“How would it be for David Cameron if he lost this Referendum?”
When a BBC crew asked me this two days ago I don’t think either they or I imagined for a moment that this scenario would come to pass.
“It would be an utter disaster for him!” I said, with perhaps a hint of glee.
But it’s not at all how I’m feeling right now. Actually, in the end, Schadenfreude is an ugly emotion. Dave and I were friends once and though he has done an awful lot since as a politician which has irritated me beyond measure, I can take no joy in his downfall.
It was a self-inflicted downfall too, which is what must make it even harder to bear for him.
He really didn’t need to stake his reputation on the outcome of this Referendum. He could have taken a back seat and said, near the beginning: “Personally, I’m inclined to think that the safer course would be for Britain to remain in the EU. But this should not be a party political matter and I do not wish to abuse the authority of my office by engaging in so divisive an issue. It’s up to you, the people of Britain to decide and I will be guided by you.”

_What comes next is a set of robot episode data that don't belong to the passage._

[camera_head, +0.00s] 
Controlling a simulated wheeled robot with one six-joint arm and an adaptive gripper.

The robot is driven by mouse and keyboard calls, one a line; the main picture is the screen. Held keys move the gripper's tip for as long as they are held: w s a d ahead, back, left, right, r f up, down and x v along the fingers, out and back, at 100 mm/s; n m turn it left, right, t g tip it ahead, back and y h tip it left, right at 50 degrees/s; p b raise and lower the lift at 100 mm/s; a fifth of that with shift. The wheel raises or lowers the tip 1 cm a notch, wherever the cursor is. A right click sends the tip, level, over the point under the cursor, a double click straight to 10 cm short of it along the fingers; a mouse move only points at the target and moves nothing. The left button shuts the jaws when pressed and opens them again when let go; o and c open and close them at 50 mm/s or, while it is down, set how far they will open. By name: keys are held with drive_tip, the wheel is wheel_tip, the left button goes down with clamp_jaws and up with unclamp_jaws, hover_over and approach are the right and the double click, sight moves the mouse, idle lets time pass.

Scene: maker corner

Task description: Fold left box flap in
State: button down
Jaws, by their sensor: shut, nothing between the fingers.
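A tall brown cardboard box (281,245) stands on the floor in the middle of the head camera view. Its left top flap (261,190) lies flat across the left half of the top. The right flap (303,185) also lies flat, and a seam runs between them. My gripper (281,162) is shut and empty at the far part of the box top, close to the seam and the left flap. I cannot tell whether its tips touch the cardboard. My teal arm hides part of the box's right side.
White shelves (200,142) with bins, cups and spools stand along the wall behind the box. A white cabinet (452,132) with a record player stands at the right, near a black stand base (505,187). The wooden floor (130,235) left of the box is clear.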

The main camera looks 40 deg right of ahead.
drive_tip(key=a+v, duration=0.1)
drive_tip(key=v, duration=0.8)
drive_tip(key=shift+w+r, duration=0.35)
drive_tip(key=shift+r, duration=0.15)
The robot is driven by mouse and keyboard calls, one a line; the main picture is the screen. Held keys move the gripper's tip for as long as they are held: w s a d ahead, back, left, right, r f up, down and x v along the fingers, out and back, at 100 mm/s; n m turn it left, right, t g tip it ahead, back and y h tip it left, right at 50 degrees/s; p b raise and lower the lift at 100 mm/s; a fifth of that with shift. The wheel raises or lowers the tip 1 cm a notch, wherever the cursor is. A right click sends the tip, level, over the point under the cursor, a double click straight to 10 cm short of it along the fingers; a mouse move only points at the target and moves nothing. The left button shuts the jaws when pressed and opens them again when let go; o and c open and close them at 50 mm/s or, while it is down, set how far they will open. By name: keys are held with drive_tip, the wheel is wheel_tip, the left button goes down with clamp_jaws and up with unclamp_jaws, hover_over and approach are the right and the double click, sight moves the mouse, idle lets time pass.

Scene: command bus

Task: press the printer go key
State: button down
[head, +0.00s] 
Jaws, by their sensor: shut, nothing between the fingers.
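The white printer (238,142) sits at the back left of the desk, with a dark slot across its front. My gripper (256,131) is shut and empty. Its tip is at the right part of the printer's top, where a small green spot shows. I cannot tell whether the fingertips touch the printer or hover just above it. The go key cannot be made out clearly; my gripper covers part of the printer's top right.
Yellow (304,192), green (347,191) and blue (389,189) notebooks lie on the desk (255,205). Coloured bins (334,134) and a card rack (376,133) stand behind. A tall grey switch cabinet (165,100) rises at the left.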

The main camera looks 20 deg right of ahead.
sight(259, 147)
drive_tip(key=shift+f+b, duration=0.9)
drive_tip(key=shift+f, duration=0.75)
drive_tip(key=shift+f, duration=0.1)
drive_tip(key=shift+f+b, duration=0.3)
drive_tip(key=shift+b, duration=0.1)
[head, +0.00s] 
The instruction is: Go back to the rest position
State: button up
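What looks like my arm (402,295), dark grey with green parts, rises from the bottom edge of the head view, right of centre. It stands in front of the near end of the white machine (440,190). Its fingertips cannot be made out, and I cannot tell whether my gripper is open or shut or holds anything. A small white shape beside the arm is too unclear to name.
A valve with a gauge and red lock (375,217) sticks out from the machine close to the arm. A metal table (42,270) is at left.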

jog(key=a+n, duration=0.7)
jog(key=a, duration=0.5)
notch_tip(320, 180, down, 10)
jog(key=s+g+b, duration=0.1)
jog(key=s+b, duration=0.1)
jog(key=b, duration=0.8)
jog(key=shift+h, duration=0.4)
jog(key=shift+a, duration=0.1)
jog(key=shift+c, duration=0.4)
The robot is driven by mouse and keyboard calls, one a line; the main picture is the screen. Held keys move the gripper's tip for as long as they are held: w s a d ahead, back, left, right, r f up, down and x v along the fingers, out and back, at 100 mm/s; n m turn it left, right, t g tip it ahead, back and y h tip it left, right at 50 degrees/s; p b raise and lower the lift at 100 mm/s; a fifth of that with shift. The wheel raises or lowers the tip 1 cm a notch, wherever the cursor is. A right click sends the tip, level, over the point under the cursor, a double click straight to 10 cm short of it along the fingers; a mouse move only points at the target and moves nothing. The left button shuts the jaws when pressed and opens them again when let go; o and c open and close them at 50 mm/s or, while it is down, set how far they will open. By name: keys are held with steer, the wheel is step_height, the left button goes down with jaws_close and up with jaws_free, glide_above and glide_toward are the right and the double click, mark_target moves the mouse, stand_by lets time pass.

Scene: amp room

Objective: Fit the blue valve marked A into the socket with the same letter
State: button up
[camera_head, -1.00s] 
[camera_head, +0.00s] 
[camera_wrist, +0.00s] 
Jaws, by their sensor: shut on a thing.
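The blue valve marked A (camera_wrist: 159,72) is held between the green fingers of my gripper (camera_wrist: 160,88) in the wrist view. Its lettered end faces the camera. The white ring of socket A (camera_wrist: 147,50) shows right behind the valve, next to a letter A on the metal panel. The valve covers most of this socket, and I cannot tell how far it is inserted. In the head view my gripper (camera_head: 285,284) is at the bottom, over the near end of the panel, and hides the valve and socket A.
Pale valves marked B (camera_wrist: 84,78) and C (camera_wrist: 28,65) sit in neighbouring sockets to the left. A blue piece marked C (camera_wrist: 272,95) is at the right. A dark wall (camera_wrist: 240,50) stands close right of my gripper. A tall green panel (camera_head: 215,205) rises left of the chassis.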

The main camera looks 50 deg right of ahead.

But he didn’t. And so he set the seeds for his own destruction.
There will be those – lots of you reading this probably – who couldn’t be more delighted that Cameron has finally got his comeuppance.
And of course I see your point. Cameron was definitely a Prime Minister in the wet Edward Heath/Harold Macmillan mould. ‘Yes, dear boy, just trust the running of the country to your plummy-voiced betters. We’ll know what to do.’ Most definitely not the radical Thatcherite mould. This, in my view, led to an awful lot of bad things happening on his watch that shouldn’t have happened: insane and expensive green policies; the accommodation of much left-wing social policy; the unseemly way in which he conducted the Referendum campaign with the viciousness and desperation of a man who knows that he loses this one then basically he is toast.
Which now, effectively he is.
He took a massive gamble (though it probably didn’t seem a gamble when he took it). Fortune’s wheel turned. And now he is crushed beneath it.
I feel no joy in this. Whatever you think of David Cameron, this is his tragedy.